Github and the Magical Black Hole of Version Control

In celebration of my first-ever (successful!) pull request, I’m dedicating this post to the use of git and Github. The concept of git and Github was a huge source of frustration to me early in the summer, when I painfully managed to get my website onto Github without any understanding of what I was doing. I’m still learning how to understand and use these tools effectively and appropriately, and I’m sure I will be for a very long time.

Git isn’t something you can really see, certainly not in the way you can see the results of HTML or Ruby that you wrote, and a beginner uses git and Github differently from someone working on a team. And unlike with other concepts, there aren’t many resources out there that explain the basics or how to improve on your own. This tutorial is great for learning the commands, but I when I started, I didn’t understand what I was accomplishing with these commands or why.

First you need to understand that git is a method of version control and tracks your changes, while Github is a website that makes git much easier to use and understand. Git runs Github, not the other way around. I think of git as a magical black hole that permanently absorbs information from files and can communicate between your computer and Github, but only if you tell it to and are responsible about doing so.

You can connect files on your computer to Github by creating a folder, or directory, adding in the files that you want to put on Github, and sprinkling magical git ‘init’ dust on the folder to transform it into a repository. This doesn’t really change the folder; it just tells git to watch the folder. You then create a repository on Github, and tell git as directed that you want to connect the repository on your computer and the respository on Github.

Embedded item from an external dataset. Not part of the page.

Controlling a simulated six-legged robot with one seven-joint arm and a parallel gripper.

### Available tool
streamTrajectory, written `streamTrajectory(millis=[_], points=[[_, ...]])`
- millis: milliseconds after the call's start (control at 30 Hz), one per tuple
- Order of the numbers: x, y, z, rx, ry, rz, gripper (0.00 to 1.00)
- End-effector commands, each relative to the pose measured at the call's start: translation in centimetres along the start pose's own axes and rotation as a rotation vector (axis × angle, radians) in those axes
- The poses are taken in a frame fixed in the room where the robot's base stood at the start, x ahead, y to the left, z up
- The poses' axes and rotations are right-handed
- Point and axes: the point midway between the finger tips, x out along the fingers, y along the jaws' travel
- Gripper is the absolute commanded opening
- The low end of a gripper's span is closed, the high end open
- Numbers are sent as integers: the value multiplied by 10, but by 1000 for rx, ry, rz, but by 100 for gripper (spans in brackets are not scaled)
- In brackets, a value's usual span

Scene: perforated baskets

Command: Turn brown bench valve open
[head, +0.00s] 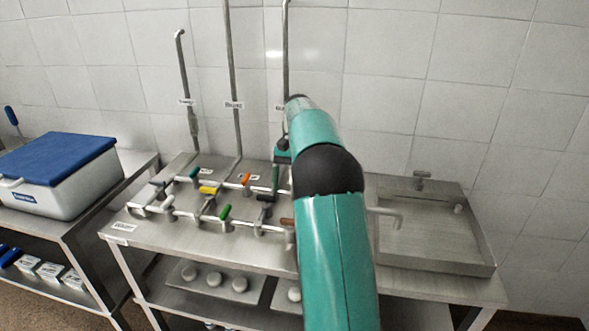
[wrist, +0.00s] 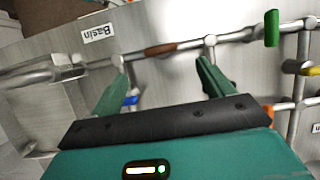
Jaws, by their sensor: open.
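The brown valve handle (wrist: 160,49) shows in the wrist view, lying roughly in line with the metal pipe near the "Basin" label (wrist: 99,33). In the head view, a bit of the brown handle (head: 287,221) shows at the left edge of my arm, which hides the rest. My gripper (wrist: 162,66) is open and empty. In the wrist view its two green fingers lie on either side of the brown handle, which appears just beyond the tips. I cannot tell how far above the handle they are.
Other handles crowd the bench pipes: green (wrist: 271,28), yellow (wrist: 310,71), orange (wrist: 268,112) and blue (wrist: 131,100). A shallow sink (head: 470,262) is at the bench's right. Upright pipes (head: 232,80) rise along the wall. A blue-lidded cooler (head: 60,190) stands left.

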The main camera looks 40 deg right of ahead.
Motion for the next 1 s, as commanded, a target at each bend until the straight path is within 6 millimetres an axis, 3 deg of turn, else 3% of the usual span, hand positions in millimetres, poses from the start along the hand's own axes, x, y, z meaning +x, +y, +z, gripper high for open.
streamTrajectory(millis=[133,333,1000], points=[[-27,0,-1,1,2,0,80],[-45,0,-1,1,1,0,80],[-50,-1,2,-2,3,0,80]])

Once your folder is a git repository, git can see the files in it, but it can’t do anything with them. You need to ‘add’ those files. Now they’re ‘staged’ but git still isn’t doing anything with them; it just has the potential. If you want git to actually save those files or the new changes in them, you need to ‘commit’ them. The files on your computer will be unchanged, but now copies of those files, any past versions of those files that you committed, and the ‘commit’ messages you added will permanently reside in the magical black hole of git. It’s only at this point that you can tell Github about these files, and if you’re ready, ‘push’ them into the ‘master’ branch of the repository on Github.

If you change your documents and want the changes to appear on Github you need to ‘add’, ‘commit’, and ‘push’, or just ‘add’ and ‘commit’ if you want git to save and track your changes but you don’t want them to appear online yet. You might notice that you can edit files in Github and think that this will be easier, but it won’t be. This will likely result in conflicts, or differences between versions, which are frustrating and confusing and are not supposed to happen while you’re working alone. Later when you’re a contributing directly to a repository with other developers, you will have to carefully ‘pull’ their changes as they add them, thereby updating what you have locally on your computer, while making and pushing your own changes. This is when conflicts typically occur.

Git doesn’t like conflicts because its purpose is to orchestrate different people working on the same project and to encourage organized, planned changes. To git, even if you’re working alone, the repository on your computer and the repository on Github are still separate places. It expects that you are working only on the files on your computer and that you, like your files, are unaware of what is happening on Github until you ask git and it tells you.

If you’re interested in someone else’s project, you can ‘fork’ or ‘clone’ it, downloading it to your own Github account or computer, where you can play with it as you wish. If eventually you do this to an open source project and you commit useful changes to your forked or cloned version, you can submit a ‘pull request’ to ask those in charge of the original project to ‘pull’ your changes into their own main version of the project, and actually use them.

If you want to make a series of changes you’re unsure about or take your work on differing paths, you can create a new branch. Branches separate different series of changes. In practice, if you have a currently functioning project but want to change it, you will probably create and commit your new changes to a ‘development’ branch, where the changes are completely separate from the main ‘master’ branch that your functioning project most likely lives in. The changes in ‘development’ will leave your master branch untouched until you ‘merge’ the branches, adding the new changes from the new branch into the original branch.

Git does far, far more than I can even begin to talk about, but I wanted to address some basic misunderstandings that I’ve struggled with and have seen others struggling with. There is lots of information out there, but almost all of it assumes some prior level of understanding (and that you’re working on a large project with others), even when explaining the basics.

This has been another overly long post, but if you’re interested in the difficulties of beginner programmers (whether you’ve been one yourself or not), this piece is an incredibly interesting, non-git-related blog post that I recently read and highly recommend.

P.S. Save completely separate backups before attempting anything in git that you aren’t confident about.